Duterte: China to fast-track sea talks
China has promised the Philippines that it would fast-track the negotiations for the proposed code of conduct for claimants in the South China Sea, according to President Duterte.
Mr. Duterte said he pressed Chinese officials to provide a date for the approval of the code of conduct and he was told that the Chinese side would “really fast-track” it.
“I said … ‘We’ll just observe certain norms of conduct and we were pressing China to set a date,’” Mr. Duterte said at a news conference after the close of the Association of Southeast Asian Nations (Asean) Summit.

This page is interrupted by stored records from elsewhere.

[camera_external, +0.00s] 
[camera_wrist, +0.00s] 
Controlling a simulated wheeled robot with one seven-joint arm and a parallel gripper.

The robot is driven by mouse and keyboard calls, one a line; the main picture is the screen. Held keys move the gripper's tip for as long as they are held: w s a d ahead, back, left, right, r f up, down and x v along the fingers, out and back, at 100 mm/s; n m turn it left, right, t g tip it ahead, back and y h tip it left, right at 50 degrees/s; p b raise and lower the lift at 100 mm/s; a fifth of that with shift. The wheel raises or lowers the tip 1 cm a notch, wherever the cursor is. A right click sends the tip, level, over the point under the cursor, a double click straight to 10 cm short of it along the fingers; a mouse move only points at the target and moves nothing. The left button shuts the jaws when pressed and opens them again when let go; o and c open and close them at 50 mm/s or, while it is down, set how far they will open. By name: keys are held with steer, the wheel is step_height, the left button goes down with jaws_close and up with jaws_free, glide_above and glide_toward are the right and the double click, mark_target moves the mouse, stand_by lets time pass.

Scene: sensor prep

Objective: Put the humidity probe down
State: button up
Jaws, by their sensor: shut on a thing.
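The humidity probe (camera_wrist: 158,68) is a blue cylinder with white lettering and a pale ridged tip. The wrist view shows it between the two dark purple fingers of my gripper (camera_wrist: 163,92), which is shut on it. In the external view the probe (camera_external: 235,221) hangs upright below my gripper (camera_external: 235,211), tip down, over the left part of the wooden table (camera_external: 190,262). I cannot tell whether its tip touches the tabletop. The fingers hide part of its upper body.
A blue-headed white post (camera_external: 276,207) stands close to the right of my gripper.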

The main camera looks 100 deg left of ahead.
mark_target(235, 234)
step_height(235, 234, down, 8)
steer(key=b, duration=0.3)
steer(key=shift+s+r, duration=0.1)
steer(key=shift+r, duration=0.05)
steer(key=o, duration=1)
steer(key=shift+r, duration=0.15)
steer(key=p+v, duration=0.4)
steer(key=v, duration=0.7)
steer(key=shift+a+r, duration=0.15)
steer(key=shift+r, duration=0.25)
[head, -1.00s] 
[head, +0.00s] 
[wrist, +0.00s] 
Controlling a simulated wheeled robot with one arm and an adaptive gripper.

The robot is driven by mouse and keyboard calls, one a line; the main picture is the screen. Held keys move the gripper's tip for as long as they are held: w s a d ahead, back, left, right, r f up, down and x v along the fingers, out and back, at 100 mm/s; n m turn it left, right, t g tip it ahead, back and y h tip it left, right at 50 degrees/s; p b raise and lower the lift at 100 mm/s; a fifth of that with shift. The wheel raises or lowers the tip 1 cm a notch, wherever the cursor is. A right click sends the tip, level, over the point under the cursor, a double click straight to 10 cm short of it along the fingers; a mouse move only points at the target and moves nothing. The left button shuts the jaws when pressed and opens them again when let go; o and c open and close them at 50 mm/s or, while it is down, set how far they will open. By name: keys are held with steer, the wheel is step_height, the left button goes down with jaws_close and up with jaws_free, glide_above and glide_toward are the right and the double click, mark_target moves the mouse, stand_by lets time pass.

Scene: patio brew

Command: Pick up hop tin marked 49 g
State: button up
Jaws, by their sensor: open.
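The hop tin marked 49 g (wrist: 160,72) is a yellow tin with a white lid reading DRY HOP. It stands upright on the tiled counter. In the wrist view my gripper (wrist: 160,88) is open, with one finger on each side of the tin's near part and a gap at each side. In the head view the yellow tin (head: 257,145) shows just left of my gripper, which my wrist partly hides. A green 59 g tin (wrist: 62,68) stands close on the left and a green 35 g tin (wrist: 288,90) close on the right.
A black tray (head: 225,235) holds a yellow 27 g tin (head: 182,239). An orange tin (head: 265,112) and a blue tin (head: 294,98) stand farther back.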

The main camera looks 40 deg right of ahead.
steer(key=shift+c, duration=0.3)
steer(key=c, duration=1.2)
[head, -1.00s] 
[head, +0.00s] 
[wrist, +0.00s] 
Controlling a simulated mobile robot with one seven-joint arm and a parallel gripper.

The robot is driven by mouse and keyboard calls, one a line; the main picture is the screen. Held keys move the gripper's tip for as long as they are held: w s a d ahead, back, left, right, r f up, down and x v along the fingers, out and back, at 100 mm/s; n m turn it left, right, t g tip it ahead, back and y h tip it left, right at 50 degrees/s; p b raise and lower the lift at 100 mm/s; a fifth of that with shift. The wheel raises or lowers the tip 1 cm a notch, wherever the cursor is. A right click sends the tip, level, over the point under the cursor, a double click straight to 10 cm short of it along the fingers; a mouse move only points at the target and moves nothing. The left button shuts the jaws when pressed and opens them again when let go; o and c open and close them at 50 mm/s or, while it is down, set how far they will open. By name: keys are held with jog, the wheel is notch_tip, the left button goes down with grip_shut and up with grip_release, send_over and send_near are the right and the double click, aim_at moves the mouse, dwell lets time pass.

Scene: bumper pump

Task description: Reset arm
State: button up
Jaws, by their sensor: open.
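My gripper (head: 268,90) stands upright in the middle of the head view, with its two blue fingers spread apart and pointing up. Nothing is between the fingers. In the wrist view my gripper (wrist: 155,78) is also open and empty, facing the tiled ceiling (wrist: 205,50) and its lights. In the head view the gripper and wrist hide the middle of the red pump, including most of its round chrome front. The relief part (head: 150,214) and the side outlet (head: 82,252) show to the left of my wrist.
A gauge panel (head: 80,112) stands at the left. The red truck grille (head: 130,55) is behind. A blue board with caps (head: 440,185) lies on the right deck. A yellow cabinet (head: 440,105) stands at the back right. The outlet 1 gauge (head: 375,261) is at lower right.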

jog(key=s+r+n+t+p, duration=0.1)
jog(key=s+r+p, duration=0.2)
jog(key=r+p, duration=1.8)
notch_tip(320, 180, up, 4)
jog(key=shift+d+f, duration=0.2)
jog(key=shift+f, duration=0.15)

“And China said, ‘Do not just hurry up, but we will consider really fast-tracking this code of conduct,’” he added.
China and the 10-member Asean agreed in Manila on Monday to start the formal negotiations on a code of conduct for claimants in the South China Sea to prevent the escalation of the maritime dispute.
China claims nearly all of the 3.5-million-square-kilometer South China Sea, including portions claimed by Asean members Brunei, Malaysia, the Philippines and Vietnam.
Taiwan also has claims in the waterway, where $3 trillion in global trade passes every year.
Before meeting Chinese President Xi Jinping over the weekend in Da Nang, Vietnam, Mr. Duterte said he would press China to “hurry” in adopting a code of conduct because Asean was worried about the militarization of the South China Sea.
There were also concerns that the negotiations would again drag on for years.
The idea of a code of conduct was first brought up in the mid-1990s while talks for a framework for negotiations for the code began only in 2011.
Chinese and Asean diplomats approved the framework in August.
Mr. Duterte said a code of conduct was needed because it was not only China that the Philippines had to contend with in the South China Sea.
“We can’t finish this if you say you got to China and give them a copy of the arbitral ruling. It does not end there,” said Mr. Duterte, referring to the July 2016 ruling of the United Nations-backed Permanent Court of Arbitration that invalidated China’s sweeping claims in the South China Sea on historical grounds and clarified the Philippines’ rights to its 370-km exclusive economic zone (EEZ) in the waterway.
China has dismissed that ruling as a “sham” and did not participate in the arbitration case that the Philippines filed during the time of Mr. Duterte’s predecessor.
“If you start to claim upward, there’s Taiwan also claiming a part of what is being claimed by China itself,” Mr. Duterte said.
“And there’s Vietnam having a problem also with China and of certain islands there. So the only way is really to talk dialogue, ask for a peaceful resolution and how can we go about using [the] West Philippine Sea,” he added, referring to the waters within the country’s EEZ in the South China Sea.
The President said China assured him that “overflight in space above and the use of the [South] China Sea will proceed — and it was a promise of China — unbridled, unfettered and we can use the space.”
“But I have told them — and every time that we talk about claims and ownership I’ve always [brought along] our military generals—I told China that I will have to confront China on the arbitral ruling once maybe in … during my term,” he said.
Mr. Duterte told the East Asia Summit on Tuesday that the situation in the South China Sea had improved with the agreement between Asean and China to start negotiations for the adoption of a code of conduct, according to presidential spokesperson Harry Roque.
Roque said Mr. Duterte also expressed grave concern over tensions on the Korean Peninsula, which he described as “a major flash point in the region.”
“[He] strongly urged [North Korea] to immediately comply with its obligations and arrive at relevant resolutions,” Roque said. “He also expressed support for initiatives to improve territorial relations to establish permanent and lasting peace [on] the Korean Peninsula.”